Slashdot Mirror


Google.cn Still Remains In China

hackingbear writes "Google appears to be content to remain in China doing business as usual while it finds a way to work within the system, according to one of the search giant's founders. This despite a strong statement 30 days ago that it would stop censoring search results in China and possibly pull its business out of that country. And the company is still unwilling to confirm or deny if the alleged attacks were carried out by the Chinese government. 'I don't actually think the question of whether [the attacks were performed by] the Chinese government is that important,' Brin said. (That's the difference between state-sponsor vs. individual hacking. Why is that not important?) In the mean time, shortly after we celebrated google.cn lifting censorship, the exact same censorship has been quietly re-enabled as proved by this Chinese search query on June 4, despite the lack of any concrete actions by the Chinese government, which has so far made only useless general and standard statements on the matter."

4 of 103 comments (clear)

  1. Re:That didn't take long. by sopssa · · Score: 5, Funny

    Who really thought that?

    Of course they aren't going to pull out. People here are like the 18 year old girls who seriously trust that their boyfriend is going to pull out just before instead of cumming in.

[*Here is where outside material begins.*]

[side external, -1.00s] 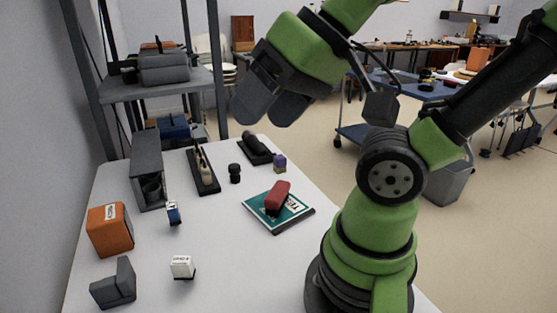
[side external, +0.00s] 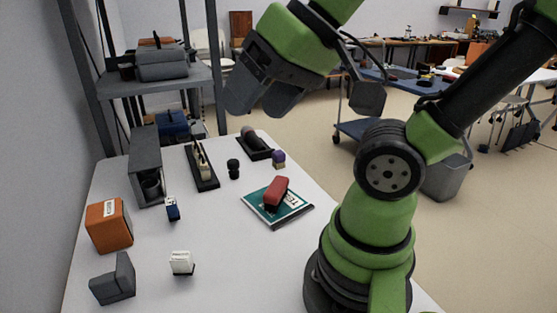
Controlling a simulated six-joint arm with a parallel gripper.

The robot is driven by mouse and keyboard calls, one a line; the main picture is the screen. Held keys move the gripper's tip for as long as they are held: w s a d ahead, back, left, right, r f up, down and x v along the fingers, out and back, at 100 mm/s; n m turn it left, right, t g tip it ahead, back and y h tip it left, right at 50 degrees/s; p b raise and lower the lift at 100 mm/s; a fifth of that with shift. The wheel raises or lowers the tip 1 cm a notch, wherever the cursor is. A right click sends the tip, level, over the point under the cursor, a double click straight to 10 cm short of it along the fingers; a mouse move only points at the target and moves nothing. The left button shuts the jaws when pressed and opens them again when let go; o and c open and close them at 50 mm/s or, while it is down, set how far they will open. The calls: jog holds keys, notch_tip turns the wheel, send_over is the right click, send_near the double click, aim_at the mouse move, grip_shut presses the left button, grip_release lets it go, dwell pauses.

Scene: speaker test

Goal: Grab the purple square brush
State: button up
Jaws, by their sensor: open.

  2. Re: Google.cn Still Remains in China by HoldmyCauls · · Score: 4, Funny

    Well, yeah...

    Where else would you put it?

    --
    Emacs: for people who just never know when to :q!
  3. Re:That didn't take long. by thetoadwarrior · · Score: 3, Funny

    Maybe this place is full of 18 year old girls. I'm seeing a load of feminine ads on Slashdot these days. Now either they think there are girls here or perhaps there are tracking cookies on my machine that don't really represent why I search for breasts and pussy.

  4. HAHAHAHAHAHAHA by superyanthrax · · Score: 1, Funny

    I guess Google couldn't live without it's 25% market share in China. Clearly it needs the cash. We don't need Google, but Google needs us, and that's a fact.

    All you morons who thought Google would actually cause China to cave and not the other way around, how does that crow taste?

    Also, what a retarded article summary, clearly if they didn't follow our laws we were going to kick them out of China, the "concrete action" the summary refers to. The implicit threat of this was obviously enough for them to cave. Again, we don't need Google, but Google needs us.